> [DATA SEGMENT]:
§ §
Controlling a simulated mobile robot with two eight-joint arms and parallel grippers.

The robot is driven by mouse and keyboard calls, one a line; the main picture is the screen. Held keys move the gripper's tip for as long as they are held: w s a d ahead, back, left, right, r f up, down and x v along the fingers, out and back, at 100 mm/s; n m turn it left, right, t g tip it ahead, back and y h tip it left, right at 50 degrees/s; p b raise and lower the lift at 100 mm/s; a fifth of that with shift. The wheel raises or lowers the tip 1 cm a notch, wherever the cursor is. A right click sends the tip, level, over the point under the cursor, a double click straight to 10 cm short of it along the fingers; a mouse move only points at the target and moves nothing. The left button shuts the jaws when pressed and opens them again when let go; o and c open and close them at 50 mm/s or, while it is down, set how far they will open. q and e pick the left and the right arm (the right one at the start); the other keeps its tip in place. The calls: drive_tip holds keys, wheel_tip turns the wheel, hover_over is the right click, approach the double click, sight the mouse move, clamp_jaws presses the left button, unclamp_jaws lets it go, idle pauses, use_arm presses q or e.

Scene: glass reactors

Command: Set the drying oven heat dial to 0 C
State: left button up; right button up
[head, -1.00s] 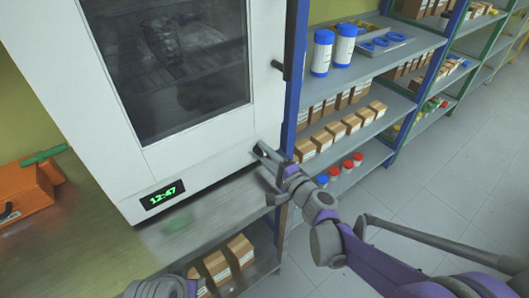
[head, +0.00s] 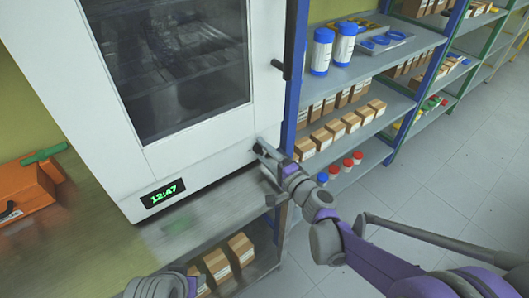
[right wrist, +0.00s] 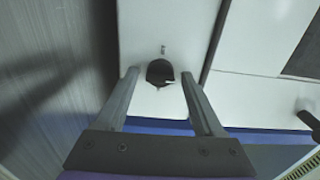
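The white drying oven (head: 207,148) stands on a metal bench, its glass door shut. Its black heat dial (right wrist: 160,72) is on the white front panel, with a small mark just above it in the right wrist view. My right gripper (right wrist: 159,73) is open, with one finger on each side of the dial and gaps between. In the head view, my right gripper (head: 261,150) is at the oven's lower right corner and largely covers the dial. The dial's setting cannot be read.
A green display (head: 163,195) on the oven reads 12:47. A blue-framed shelf (head: 352,77) with bottles and cartons stands close on the right. An orange case (head: 27,193) is on the bench (head: 90,245) at left. The floor at right is clear.

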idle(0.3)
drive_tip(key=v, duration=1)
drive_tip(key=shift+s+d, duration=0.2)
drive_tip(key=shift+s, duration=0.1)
§ §
> [WRITTEN REQUEST]: Between the line with "State: left button up; right button up" and the line with "[head, +0.00s]", ends included, lies the span to copy exactly; copy nothing else and leave out the pictures.

> [RESULT OF THE TASK]:
State: left button up; right button up
[head, -1.00s] 
[head, +0.00s] 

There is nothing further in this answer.